A career criminal, thought to be among Britain's most prolific, has been locked up for two years.
William Frederick Armstrong, dubbed 'Billy the Pigeon', of Britannia Place, Elswick, Newcastle, was caged having stacked up more than 450 offences.
The 45-year-old was jailed this time however after admitting to eight counts of burglary at Newcastle Crown Court.
His conviction was his 100th for burglary. His criminal career dates back to 1996.
William Frederick Armstrong, dubbed 'Billy the Pigeon', of Britannia Place, Elswick, Newcastle, was caged after stacking up more than 450 offences
Armstrong is said to have carried out a 'campaign' of burglaries throughout Newcastle city centre.
The serial criminal has a particular penchant for stealing alcohol, cash, and designer watches.
In his latest spree Armstrong began by swiping a bottle of Sipsmith Gin, worth £25, from Byron Burger, in June, 2019.
In July of that year he stole from Revolución de Cuba in Newcastle, three bottles of spirits, worth a total of £79.
In the same month Armstrong stole a pair of watches worth £2,635 from Goldsmiths jeweler in the city, and days later attempted to steal from a cash box at the Theatre Royal.
Then, in September 2019, Armstrong swiped a bottle of gin from the Maldron Hotel in Newcastle, before going on to steal six bottles of spirits from city bar Pleased to Meet You.
Then, in February of this year, Armstrong took 21 bottles of spirits worth nearly £400 during two visits to a Slug and Lettuce pub.

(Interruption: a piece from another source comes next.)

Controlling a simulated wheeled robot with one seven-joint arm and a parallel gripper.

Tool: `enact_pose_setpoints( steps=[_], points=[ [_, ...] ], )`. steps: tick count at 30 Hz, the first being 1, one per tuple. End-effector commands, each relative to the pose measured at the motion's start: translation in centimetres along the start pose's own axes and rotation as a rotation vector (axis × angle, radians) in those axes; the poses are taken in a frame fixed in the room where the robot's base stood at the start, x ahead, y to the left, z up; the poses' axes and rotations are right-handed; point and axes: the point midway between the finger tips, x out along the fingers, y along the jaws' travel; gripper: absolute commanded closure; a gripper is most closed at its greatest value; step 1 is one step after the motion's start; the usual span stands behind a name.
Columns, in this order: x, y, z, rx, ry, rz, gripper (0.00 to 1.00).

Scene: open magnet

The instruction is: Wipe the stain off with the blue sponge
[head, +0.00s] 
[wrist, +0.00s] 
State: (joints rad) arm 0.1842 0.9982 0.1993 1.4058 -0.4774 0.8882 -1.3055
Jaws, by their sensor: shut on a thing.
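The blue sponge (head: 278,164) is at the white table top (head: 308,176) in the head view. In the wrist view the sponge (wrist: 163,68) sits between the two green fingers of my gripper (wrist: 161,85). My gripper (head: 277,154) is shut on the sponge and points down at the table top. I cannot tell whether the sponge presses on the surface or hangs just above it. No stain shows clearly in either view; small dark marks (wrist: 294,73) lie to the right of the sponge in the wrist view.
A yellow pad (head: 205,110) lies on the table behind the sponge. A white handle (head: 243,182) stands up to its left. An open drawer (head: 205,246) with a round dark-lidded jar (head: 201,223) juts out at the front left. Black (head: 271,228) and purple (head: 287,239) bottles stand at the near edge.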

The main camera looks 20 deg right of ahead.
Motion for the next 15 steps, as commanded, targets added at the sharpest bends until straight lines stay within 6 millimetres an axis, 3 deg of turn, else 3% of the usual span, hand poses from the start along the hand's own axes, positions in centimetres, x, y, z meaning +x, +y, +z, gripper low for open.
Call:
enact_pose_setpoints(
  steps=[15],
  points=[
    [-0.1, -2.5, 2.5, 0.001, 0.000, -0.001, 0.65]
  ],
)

Newcastle Crown Court heard that despite being confronted by staff throughout his spree, being seen on CCTV, and then arrested twice, Armstrong had been bailed pending an investigation - meaning he was allowed to keep his freedom.
His defence lawyer Barry Robson questioned why his client had been released on bail or under investigation after he was identified, which he said led to a 'much more serious' accumulative effect for Armstrong.
'He knows he is well known, he knows he will be identified from CCTV' argued Robson.
'It was easily detectable. Releasing him on bail and under investigation is not the way forward for someone who has been identified on CCTV, with a record like his.'
Billy the Pigeon, who got his nickname because his father kept pigeons, admitted eight charges of burglary at Newcastle Crown Court.
Judge Amanda Rippon sentenced him to two years.
At sentencing, Judge Rippon said: 'Well Billy the Pigeon, you are a burglar by profession, of that I have no doubt.
'You are completely undeterred by the court's involvement or orders imposed on you.
'It is perfectly obvious you are targeting these licensed premises because they can provide you with ready goods, high-end alcohol, which is portable, which is easy to steal and has good resale value for you.
'It is how you have been making your living.'
His defence lawyer Robson added Armstrong had 'never been on benefits' as he cannot complete the necessary forms, and found gin 'readily resellable'.
Nicholas Lane for the prosecution told the court: 'The Crown submit he is a prolific offender, he is well known to police officers and members of the local community as Billy the Pigeon.
'By virtue of these offences he has acquired his 100th conviction for an offence of burglary.'
Armstrong joins a cohort of Britain’s most convicted, including Patrick Ryan, from Accrington in Lancashire, who by 2018 had committed 668 offences over 48 years.
Ryan's criminal record runs to more than 100 pages, with offences such as theft, dishonesty offences and sexual assault.